▶ **ENTRIES**
■ ■ ■
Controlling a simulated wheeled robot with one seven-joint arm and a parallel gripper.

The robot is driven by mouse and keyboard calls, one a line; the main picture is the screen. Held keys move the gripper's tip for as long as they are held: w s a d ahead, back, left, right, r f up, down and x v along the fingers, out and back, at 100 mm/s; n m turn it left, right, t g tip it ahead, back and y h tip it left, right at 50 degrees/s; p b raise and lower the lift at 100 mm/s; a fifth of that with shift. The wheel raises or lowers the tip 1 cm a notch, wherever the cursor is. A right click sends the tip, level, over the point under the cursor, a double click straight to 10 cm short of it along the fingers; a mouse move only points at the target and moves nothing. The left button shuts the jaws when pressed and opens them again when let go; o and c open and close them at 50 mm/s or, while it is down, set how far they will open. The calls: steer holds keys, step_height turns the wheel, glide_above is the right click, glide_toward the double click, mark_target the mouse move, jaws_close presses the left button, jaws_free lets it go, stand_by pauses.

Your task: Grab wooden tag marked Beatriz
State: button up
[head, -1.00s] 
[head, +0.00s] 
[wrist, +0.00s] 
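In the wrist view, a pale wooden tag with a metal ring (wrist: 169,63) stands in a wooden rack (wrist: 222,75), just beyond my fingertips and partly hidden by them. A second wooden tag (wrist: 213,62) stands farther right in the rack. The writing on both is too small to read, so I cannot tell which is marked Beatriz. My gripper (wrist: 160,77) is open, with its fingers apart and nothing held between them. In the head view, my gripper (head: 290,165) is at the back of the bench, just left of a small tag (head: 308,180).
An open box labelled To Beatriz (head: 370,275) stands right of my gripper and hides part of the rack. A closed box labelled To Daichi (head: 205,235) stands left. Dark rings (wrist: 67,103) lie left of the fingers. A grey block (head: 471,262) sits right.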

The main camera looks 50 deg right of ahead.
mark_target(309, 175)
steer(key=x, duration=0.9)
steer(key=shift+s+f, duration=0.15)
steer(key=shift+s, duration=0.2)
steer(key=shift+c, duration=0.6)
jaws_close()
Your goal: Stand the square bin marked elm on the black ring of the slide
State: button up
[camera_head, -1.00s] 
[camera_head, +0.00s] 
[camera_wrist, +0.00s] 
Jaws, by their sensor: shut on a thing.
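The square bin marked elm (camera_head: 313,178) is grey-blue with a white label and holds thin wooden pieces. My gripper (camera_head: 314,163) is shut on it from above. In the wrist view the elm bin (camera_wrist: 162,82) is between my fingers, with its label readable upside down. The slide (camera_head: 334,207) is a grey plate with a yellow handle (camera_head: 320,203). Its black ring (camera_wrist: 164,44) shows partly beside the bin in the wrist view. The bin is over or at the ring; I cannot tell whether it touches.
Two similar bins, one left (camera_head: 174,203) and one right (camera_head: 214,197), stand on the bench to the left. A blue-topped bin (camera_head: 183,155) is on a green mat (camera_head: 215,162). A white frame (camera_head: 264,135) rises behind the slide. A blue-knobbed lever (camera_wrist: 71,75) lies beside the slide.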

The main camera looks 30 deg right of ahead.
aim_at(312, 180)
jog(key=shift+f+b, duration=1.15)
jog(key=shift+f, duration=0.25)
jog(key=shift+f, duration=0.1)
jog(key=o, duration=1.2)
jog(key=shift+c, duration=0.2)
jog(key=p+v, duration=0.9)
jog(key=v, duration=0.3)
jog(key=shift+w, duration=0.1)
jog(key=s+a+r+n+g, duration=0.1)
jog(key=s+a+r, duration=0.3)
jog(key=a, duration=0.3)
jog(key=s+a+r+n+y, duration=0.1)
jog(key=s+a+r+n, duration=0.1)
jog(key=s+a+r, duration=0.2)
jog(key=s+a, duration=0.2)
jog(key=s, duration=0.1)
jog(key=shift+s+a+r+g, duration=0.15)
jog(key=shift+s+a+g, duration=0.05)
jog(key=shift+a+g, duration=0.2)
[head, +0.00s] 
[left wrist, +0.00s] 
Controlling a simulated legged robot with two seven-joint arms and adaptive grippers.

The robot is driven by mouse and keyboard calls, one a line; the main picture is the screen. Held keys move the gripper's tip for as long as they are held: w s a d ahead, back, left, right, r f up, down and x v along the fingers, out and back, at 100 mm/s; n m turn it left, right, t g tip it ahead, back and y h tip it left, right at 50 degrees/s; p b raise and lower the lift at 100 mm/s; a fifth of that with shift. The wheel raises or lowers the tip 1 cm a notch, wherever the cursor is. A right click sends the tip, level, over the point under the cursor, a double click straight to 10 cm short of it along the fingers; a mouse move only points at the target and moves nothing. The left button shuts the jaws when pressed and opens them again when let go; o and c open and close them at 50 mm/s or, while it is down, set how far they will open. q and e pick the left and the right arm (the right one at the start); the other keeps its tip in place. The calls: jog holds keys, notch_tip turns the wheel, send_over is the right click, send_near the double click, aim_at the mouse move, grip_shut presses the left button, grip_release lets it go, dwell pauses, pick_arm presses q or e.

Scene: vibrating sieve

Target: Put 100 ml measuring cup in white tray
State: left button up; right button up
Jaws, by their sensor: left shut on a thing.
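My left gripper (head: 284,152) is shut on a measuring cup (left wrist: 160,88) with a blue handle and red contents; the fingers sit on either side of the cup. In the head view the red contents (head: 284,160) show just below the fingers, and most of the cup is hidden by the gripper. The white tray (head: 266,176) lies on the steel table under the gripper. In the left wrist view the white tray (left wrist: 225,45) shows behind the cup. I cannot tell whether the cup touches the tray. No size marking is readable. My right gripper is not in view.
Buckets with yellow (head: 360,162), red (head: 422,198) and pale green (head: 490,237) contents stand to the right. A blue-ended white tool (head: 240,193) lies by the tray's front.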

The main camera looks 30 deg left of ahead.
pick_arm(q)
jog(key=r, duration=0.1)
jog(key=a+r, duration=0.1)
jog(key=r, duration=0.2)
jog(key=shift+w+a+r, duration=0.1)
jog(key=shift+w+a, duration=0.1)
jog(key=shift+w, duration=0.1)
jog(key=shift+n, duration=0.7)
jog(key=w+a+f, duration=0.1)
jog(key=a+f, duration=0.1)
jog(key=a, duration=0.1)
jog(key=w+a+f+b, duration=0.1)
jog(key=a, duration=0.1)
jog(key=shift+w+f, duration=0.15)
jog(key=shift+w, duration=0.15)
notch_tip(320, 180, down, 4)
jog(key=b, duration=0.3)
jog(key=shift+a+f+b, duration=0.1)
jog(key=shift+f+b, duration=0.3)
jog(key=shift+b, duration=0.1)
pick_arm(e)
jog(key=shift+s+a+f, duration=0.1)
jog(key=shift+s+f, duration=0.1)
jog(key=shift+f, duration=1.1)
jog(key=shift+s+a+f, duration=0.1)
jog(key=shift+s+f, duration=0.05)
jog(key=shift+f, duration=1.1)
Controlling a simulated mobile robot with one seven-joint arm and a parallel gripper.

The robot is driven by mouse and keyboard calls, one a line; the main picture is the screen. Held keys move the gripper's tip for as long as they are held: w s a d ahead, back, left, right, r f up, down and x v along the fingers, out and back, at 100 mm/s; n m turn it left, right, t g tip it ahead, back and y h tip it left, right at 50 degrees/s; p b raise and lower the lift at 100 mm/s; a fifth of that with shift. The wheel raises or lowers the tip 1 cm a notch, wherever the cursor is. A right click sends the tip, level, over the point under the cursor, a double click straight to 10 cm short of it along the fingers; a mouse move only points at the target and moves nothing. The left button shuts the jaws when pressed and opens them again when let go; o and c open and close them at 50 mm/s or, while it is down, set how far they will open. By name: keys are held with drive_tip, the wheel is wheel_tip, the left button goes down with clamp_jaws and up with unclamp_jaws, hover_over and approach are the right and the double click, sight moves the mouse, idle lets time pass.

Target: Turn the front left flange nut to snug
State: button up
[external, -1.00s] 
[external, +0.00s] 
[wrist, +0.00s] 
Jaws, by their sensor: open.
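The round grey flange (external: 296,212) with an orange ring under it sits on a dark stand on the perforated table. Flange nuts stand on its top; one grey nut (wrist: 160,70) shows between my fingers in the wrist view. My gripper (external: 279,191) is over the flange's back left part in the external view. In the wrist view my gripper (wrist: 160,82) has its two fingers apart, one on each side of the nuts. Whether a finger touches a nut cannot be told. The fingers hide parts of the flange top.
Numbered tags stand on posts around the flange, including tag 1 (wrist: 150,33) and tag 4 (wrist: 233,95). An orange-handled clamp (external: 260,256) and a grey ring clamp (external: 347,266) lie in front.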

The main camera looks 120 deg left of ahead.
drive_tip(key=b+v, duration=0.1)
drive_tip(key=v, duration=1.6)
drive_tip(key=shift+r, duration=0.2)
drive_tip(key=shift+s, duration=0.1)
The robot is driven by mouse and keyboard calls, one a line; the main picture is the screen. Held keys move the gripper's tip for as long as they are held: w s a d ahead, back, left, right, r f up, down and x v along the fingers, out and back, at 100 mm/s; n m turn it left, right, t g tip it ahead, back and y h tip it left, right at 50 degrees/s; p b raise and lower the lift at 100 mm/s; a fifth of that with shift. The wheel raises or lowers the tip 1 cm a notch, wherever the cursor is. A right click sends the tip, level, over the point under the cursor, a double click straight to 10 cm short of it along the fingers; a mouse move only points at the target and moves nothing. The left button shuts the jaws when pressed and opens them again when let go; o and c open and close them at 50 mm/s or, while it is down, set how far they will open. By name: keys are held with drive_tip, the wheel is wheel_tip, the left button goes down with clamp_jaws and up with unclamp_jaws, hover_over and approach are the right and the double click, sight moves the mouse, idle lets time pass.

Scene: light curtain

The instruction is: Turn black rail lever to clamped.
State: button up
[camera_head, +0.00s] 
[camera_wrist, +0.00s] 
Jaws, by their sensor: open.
■ ■ ■
▶ **TASK STATEMENT**
Collect each line containing the string "simulated".

▶ **SOLUTION FOR THIS TASK**
Controlling a simulated wheeled robot with one seven-joint arm and a parallel gripper.
Controlling a simulated legged robot with two seven-joint arms and adaptive grippers.
Controlling a simulated mobile robot with one seven-joint arm and a parallel gripper.

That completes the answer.